[Information supplied start]

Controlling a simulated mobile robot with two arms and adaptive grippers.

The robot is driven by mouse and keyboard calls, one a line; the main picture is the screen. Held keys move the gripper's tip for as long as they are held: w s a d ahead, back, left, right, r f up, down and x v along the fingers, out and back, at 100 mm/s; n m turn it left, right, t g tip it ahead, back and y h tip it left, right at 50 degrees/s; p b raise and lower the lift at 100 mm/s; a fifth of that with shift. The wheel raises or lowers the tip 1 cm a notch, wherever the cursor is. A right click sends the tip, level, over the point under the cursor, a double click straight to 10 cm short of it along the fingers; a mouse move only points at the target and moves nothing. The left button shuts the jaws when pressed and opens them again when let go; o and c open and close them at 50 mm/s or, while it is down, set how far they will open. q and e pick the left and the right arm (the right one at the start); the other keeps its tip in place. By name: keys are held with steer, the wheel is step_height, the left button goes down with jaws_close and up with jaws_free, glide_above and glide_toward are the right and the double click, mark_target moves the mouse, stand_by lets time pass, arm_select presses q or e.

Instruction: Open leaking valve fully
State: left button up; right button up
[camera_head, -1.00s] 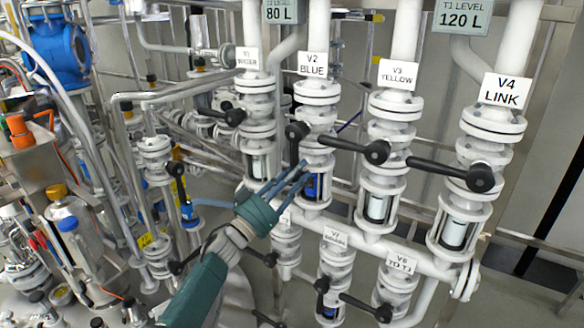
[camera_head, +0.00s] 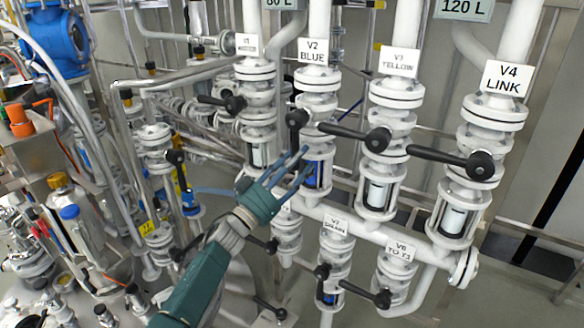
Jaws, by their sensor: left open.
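Several white valves with black lever handles stand in a row. V1 (camera_head: 257,97), V2 (camera_head: 316,103), V3 (camera_head: 391,123) and V4 (camera_head: 490,137) are in the upper row. V7 (camera_head: 335,252) and V8 (camera_head: 396,268) are below. The levers of V1, V3 and V4 point left; V2's lever (camera_head: 297,120) looks foreshortened and points downward. Blue shows in the sight glass (camera_head: 314,175) under V2. I cannot tell which valve leaks. My left gripper (camera_head: 299,164) is open, its fingers spread just below V2's lever, in front of or beside the sight glass. Contact is unclear. My right gripper is not in view.
A sloping white pipe (camera_head: 375,236) joins the valve columns below. Thin metal pipes (camera_head: 185,78) and smaller valves crowd the left. A metal unit with bottles (camera_head: 75,212) stands at the far left. Bare floor (camera_head: 510,290) shows at lower right.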

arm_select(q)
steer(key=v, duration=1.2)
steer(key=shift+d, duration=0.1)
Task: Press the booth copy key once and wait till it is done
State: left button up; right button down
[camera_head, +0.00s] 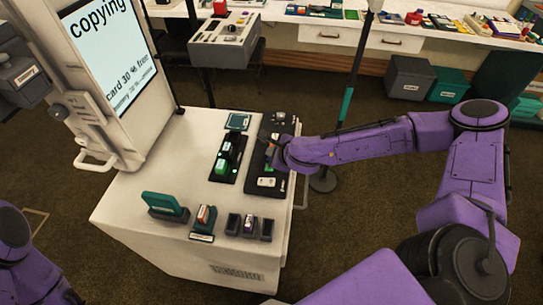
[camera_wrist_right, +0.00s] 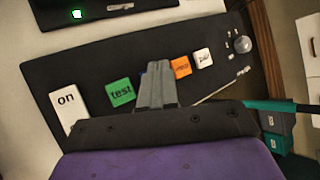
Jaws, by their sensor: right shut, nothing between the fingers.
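The booth screen (camera_head: 108,38) reads "copying", with "card 30 % free" below it. The black key panel (camera_head: 256,172) lies on the booth's white top and fills much of the right wrist view (camera_wrist_right: 95,62). There I see a white "on" key (camera_wrist_right: 67,105), a green "test" key (camera_wrist_right: 120,92), an orange key (camera_wrist_right: 181,67) and a white key (camera_wrist_right: 202,58); the last two labels are too small to read. My right gripper (camera_wrist_right: 157,78) is shut and empty, its tips between the green and orange keys. I cannot tell whether they touch a key. My left gripper is out of view.
A second black strip (camera_head: 228,158) with a green lit part lies left of the panel. Small card holders (camera_head: 233,224) and a teal stand (camera_head: 163,206) are at the front. A grey console (camera_head: 222,42) stands behind, and a pole (camera_head: 352,80) rises beyond my right arm.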

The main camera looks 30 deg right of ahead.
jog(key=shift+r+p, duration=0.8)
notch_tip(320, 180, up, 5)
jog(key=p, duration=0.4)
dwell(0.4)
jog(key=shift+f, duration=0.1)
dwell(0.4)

[Information supplied end]

- **Task statement**: Quote each entry above verbatim and drop the pictures.

- **Correct answer**:
Controlling a simulated mobile robot with two arms and adaptive grippers.

The robot is driven by mouse and keyboard calls, one a line; the main picture is the screen. Held keys move the gripper's tip for as long as they are held: w s a d ahead, back, left, right, r f up, down and x v along the fingers, out and back, at 100 mm/s; n m turn it left, right, t g tip it ahead, back and y h tip it left, right at 50 degrees/s; p b raise and lower the lift at 100 mm/s; a fifth of that with shift. The wheel raises or lowers the tip 1 cm a notch, wherever the cursor is. A right click sends the tip, level, over the point under the cursor, a double click straight to 10 cm short of it along the fingers; a mouse move only points at the target and moves nothing. The left button shuts the jaws when pressed and opens them again when let go; o and c open and close them at 50 mm/s or, while it is down, set how far they will open. q and e pick the left and the right arm (the right one at the start); the other keeps its tip in place. By name: keys are held with steer, the wheel is step_height, the left button goes down with jaws_close and up with jaws_free, glide_above and glide_toward are the right and the double click, mark_target moves the mouse, stand_by lets time pass, arm_select presses q or e.

Instruction: Open leaking valve fully
State: left button up; right button up
[camera_head, -1.00s] 
[camera_head, +0.00s] 
Jaws, by their sensor: left open.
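Several white valves with black lever handles stand in a row. V1 (camera_head: 257,97), V2 (camera_head: 316,103), V3 (camera_head: 391,123) and V4 (camera_head: 490,137) are in the upper row. V7 (camera_head: 335,252) and V8 (camera_head: 396,268) are below. The levers of V1, V3 and V4 point left; V2's lever (camera_head: 297,120) looks foreshortened and points downward. Blue shows in the sight glass (camera_head: 314,175) under V2. I cannot tell which valve leaks. My left gripper (camera_head: 299,164) is open, its fingers spread just below V2's lever, in front of or beside the sight glass. Contact is unclear. My right gripper is not in view.
A sloping white pipe (camera_head: 375,236) joins the valve columns below. Thin metal pipes (camera_head: 185,78) and smaller valves crowd the left. A metal unit with bottles (camera_head: 75,212) stands at the far left. Bare floor (camera_head: 510,290) shows at lower right.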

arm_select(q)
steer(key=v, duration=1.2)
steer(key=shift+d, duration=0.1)
Task: Press the booth copy key once and wait till it is done
State: left button up; right button down
[camera_head, +0.00s] 
[camera_wrist_right, +0.00s] 
Jaws, by their sensor: right shut, nothing between the fingers.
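The booth screen (camera_head: 108,38) reads "copying", with "card 30 % free" below it. The black key panel (camera_head: 256,172) lies on the booth's white top and fills much of the right wrist view (camera_wrist_right: 95,62). There I see a white "on" key (camera_wrist_right: 67,105), a green "test" key (camera_wrist_right: 120,92), an orange key (camera_wrist_right: 181,67) and a white key (camera_wrist_right: 202,58); the last two labels are too small to read. My right gripper (camera_wrist_right: 157,78) is shut and empty, its tips between the green and orange keys. I cannot tell whether they touch a key. My left gripper is out of view.
A second black strip (camera_head: 228,158) with a green lit part lies left of the panel. Small card holders (camera_head: 233,224) and a teal stand (camera_head: 163,206) are at the front. A grey console (camera_head: 222,42) stands behind, and a pole (camera_head: 352,80) rises beyond my right arm.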

The main camera looks 30 deg right of ahead.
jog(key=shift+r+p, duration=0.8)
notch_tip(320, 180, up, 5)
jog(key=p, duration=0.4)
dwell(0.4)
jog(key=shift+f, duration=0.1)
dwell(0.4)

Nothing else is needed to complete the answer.